Copy each line of the records that contains the word "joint".

====== DATA SHOWN

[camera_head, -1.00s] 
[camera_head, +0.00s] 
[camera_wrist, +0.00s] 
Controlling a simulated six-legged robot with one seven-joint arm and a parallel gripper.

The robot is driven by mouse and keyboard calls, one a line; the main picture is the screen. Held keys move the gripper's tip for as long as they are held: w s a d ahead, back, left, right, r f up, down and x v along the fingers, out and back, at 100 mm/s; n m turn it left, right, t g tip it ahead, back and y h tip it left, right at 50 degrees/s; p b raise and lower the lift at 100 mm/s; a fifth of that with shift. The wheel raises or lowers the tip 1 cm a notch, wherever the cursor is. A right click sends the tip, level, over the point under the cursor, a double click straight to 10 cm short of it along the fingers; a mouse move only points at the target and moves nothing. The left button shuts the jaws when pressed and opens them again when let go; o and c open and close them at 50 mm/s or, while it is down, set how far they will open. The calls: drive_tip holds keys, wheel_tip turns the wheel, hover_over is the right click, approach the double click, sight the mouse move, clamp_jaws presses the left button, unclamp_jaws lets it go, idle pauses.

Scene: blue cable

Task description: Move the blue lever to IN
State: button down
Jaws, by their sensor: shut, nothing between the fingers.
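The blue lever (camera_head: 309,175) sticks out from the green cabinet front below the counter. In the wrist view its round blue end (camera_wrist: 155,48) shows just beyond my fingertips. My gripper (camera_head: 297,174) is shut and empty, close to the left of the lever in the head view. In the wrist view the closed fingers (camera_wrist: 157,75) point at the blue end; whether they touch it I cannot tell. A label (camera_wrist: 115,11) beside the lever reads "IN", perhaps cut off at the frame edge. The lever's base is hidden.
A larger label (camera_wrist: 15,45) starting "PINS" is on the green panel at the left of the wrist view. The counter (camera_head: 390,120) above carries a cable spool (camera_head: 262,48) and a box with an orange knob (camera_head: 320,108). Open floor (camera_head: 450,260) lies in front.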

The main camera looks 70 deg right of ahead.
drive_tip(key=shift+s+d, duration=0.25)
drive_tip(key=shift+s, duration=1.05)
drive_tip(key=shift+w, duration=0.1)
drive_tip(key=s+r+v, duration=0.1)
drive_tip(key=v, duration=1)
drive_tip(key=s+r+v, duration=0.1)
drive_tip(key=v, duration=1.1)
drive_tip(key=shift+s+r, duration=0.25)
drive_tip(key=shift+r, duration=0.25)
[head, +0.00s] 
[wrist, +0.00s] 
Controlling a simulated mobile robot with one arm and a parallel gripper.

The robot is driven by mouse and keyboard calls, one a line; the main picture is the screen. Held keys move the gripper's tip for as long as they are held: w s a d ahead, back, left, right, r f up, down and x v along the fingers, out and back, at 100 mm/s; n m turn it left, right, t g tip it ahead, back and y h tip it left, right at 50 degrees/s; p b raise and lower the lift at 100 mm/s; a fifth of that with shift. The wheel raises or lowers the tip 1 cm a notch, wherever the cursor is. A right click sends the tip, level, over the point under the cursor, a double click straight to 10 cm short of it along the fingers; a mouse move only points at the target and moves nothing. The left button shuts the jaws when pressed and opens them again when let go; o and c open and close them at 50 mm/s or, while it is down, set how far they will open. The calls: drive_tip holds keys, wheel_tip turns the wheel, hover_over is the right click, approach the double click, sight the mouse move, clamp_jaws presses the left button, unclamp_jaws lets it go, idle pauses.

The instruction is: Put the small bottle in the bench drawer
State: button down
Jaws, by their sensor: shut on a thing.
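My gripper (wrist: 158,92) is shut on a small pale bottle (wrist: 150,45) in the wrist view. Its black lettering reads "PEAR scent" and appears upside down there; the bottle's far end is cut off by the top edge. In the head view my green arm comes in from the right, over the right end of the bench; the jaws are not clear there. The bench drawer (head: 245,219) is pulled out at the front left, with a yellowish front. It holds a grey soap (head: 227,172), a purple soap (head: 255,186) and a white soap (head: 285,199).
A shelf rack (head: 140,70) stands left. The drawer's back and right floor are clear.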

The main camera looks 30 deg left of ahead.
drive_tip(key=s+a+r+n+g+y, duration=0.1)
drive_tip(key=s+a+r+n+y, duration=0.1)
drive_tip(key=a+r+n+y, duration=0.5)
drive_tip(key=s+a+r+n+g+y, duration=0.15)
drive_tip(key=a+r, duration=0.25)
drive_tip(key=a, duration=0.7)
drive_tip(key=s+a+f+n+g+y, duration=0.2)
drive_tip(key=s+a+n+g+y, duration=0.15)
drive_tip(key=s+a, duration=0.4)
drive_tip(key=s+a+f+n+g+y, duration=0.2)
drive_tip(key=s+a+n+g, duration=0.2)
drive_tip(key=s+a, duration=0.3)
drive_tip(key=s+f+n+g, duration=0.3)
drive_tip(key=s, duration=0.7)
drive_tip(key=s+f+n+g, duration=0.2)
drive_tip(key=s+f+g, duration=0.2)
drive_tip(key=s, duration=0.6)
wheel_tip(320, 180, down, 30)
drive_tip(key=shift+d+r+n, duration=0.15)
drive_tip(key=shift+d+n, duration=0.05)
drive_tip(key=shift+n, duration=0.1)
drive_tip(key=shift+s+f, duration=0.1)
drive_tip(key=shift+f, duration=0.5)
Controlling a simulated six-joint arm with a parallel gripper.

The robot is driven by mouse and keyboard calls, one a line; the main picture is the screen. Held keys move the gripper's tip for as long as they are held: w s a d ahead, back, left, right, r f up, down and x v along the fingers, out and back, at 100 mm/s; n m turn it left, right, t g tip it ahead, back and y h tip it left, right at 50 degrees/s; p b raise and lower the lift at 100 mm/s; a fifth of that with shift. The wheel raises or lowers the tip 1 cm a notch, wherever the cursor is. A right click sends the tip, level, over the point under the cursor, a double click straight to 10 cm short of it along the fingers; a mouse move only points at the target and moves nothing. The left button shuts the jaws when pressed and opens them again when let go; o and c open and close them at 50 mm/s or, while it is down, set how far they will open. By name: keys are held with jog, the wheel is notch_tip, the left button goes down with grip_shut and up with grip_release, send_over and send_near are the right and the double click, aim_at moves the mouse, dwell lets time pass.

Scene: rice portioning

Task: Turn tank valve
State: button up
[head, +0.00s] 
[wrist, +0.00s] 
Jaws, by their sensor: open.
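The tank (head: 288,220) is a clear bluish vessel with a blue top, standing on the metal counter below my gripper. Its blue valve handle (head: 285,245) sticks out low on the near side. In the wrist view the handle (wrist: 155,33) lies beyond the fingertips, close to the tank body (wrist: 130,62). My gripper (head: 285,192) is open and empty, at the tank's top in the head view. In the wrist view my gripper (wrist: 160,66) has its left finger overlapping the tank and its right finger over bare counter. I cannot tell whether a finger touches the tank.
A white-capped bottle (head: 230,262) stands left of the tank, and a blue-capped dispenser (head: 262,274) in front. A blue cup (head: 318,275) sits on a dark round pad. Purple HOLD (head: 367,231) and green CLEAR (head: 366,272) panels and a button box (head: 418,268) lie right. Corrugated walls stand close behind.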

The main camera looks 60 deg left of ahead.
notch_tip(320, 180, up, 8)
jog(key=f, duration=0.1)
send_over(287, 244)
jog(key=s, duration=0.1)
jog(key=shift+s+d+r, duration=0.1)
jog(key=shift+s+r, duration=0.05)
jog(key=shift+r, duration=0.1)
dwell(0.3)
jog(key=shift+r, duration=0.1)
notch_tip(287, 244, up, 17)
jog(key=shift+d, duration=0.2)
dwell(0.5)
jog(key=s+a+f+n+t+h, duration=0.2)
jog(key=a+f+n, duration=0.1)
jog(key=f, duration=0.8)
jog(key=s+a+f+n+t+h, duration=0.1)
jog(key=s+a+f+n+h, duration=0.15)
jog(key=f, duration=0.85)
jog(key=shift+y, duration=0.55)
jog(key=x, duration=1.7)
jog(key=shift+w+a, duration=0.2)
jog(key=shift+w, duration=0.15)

============

RESPONSE:
Controlling a simulated six-legged robot with one seven-joint arm and a parallel gripper.
Controlling a simulated six-joint arm with a parallel gripper.

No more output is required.